Planetary nebulæ and nebulous stars are yet another class of nebulæ, for the most part faint and small, resembling in some measure a planetary disk or a star with nebulous outline. Practically all are gaseous in composition, and have large radial velocities. Probably they are located within our own stellar system. The parallaxes of several of them have been measured by Van Maanen: one of the very small angle 0".023, which enables us to calculate the diameter of this faint but interesting object as equal to nineteen times the orbit of Neptune.
CHAPTER LIX
THE SPIRAL NEBULÆ
Last and most important of all are the spiral nebulæ. The finest example is in the constellation Canes Venatici, and its spiral configuration was first noted by Lord Rosse, an epoch-making discovery. The convolutions of its spiral are filled with numerous starlike condensations, themselves engulfed in nebulosity. Photography possesses a vast advantage over the eye in revealing the marvelous character of this object, an inconceivably vast celestial whirlpool.
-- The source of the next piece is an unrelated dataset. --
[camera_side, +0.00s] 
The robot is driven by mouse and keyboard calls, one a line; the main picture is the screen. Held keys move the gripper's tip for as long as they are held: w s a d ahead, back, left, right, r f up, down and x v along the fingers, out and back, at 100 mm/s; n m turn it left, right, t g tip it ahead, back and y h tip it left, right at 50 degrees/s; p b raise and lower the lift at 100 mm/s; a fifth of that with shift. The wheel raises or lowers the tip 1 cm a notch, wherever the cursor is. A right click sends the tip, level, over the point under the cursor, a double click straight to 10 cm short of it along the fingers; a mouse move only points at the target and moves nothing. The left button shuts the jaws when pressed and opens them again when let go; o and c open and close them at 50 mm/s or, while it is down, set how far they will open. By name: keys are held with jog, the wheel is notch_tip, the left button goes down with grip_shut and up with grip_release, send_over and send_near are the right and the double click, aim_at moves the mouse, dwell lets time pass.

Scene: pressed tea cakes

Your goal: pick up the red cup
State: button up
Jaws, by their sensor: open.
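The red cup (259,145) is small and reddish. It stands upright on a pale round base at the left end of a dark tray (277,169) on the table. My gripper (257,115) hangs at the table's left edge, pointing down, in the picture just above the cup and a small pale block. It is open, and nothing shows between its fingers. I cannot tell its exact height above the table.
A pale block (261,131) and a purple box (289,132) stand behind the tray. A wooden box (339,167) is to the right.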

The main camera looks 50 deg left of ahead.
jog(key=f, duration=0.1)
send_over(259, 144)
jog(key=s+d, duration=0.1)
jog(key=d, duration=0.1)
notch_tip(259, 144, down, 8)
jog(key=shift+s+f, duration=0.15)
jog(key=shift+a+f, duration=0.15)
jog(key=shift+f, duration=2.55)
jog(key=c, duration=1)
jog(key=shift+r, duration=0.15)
Naturally the central regions of the whorl would revolve most swiftly, but no comparison of drawings and photographs, separated by intervals of many years, has yet revealed even a trace of any such motion.
The number of large spiral nebulæ is not very great; the largest of all is the great nebula of Andromeda, whose length stretches over an arc of seven times the breadth of the moon, and its width about half as great. This nebula is a naked-eye object near Eta Andromedæ, and it is often mistaken for a comet. Optically it was always a puzzle, but photographs by Roberts of England first revealed the true spiral, with ringlike formations partially distinct, and knots of condensing nebulosity as of companion stars in the making. While its spectrum shows the nongaseous constitution of this nebula, no telescope has yet resolved it into component stars.
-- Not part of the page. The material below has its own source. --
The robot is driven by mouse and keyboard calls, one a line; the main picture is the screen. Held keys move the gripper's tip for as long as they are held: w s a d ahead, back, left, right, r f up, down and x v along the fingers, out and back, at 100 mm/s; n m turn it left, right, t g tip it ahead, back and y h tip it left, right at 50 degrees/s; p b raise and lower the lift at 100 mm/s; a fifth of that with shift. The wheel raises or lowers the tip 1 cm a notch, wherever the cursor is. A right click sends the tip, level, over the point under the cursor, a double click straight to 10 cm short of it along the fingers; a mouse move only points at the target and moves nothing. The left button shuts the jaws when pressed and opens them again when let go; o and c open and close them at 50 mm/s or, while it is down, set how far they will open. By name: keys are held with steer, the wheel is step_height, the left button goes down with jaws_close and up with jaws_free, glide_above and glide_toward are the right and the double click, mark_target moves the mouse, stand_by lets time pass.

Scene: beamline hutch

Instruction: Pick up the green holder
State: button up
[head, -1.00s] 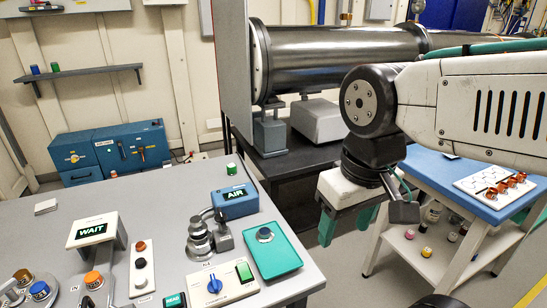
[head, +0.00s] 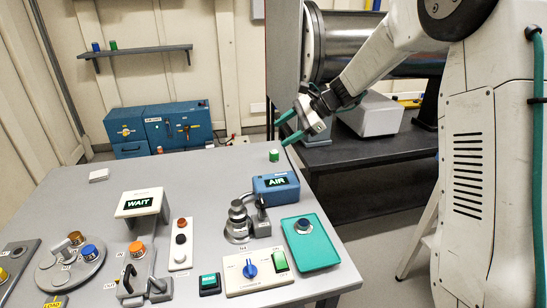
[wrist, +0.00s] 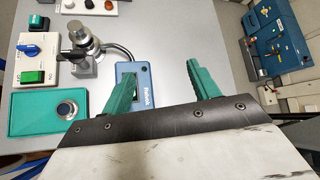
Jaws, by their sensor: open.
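A small green holder (head: 274,155) with a pale top stands upright near the back right edge of the grey table, behind the blue AIR box (head: 276,185). Another small green holder (head: 113,45) stands on the wall shelf beside a blue one (head: 96,47). My gripper (head: 284,130) is open and empty, its green fingers just above and slightly right of the table's holder, apart from it. In the wrist view my gripper (wrist: 160,72) has its fingers spread over the table. I cannot make out the holder there; the gripper may hide it.
The AIR box, a metal clamp fixture (head: 238,222) and a teal tray (head: 310,245) stand in front of the holder. A grey upright panel and a dark steel pipe (head: 355,45) rise behind. The table is clear left of the holder.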

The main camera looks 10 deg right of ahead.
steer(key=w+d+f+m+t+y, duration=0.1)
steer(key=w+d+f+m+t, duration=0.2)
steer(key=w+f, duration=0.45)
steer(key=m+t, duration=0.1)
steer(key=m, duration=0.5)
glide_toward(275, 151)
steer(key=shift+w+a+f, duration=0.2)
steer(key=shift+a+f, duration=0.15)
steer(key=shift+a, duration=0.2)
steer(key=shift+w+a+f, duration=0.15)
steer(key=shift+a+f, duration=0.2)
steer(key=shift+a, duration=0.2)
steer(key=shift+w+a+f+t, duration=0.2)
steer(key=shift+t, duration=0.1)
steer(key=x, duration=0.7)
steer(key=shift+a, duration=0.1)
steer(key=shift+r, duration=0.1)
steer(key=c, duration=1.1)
Systematic search for spiral nebulæ by Keeler, and later continued by Perrine, at the Lick Observatory, with the 36-inch Crossley reflector, disclosed the existence of vast numbers of these objects, in fact many hundreds of thousands by estimation; so that, next to the stars, the spiral nebulæ are by far the most abundant of all objects in the sky. They present every phase according to the angle of their plane with the line of sight, and the convolutions of the open ones are very perfectly marked. Many are filled with stars in all degrees of condensation, and the appearance is strongly as if stars are here caught in every step of the process of making.
The vast multitude of the spiral nebulæ indicates clearly their importance in the theory of the cosmogony, or science of the development of the material universe. Curtis of the Lick Observatory has lately extended the estimated number of these objects to 700,000. He has also photographed with the Crossley reflector many nebulæ with lanes or dark streaks crossing them longitudinally through or near the center. These remarkable streaks appear as if due to opaque matter between us and the luminous matter of the nebula beyond. Perhaps a dark ring of absorptive or occulting matter encircles the nebula in nearly the same plane with the luminous whorls. Duncan has employed the 60-inch Mount Wilson reflector in photographing bright nebulæ and star clusters in the very interesting regions of Sagittarius. One of these shows unmistakable dark rifts or lanes in all parts of the nebula, resembling the dark regions of the neighboring Milky Way.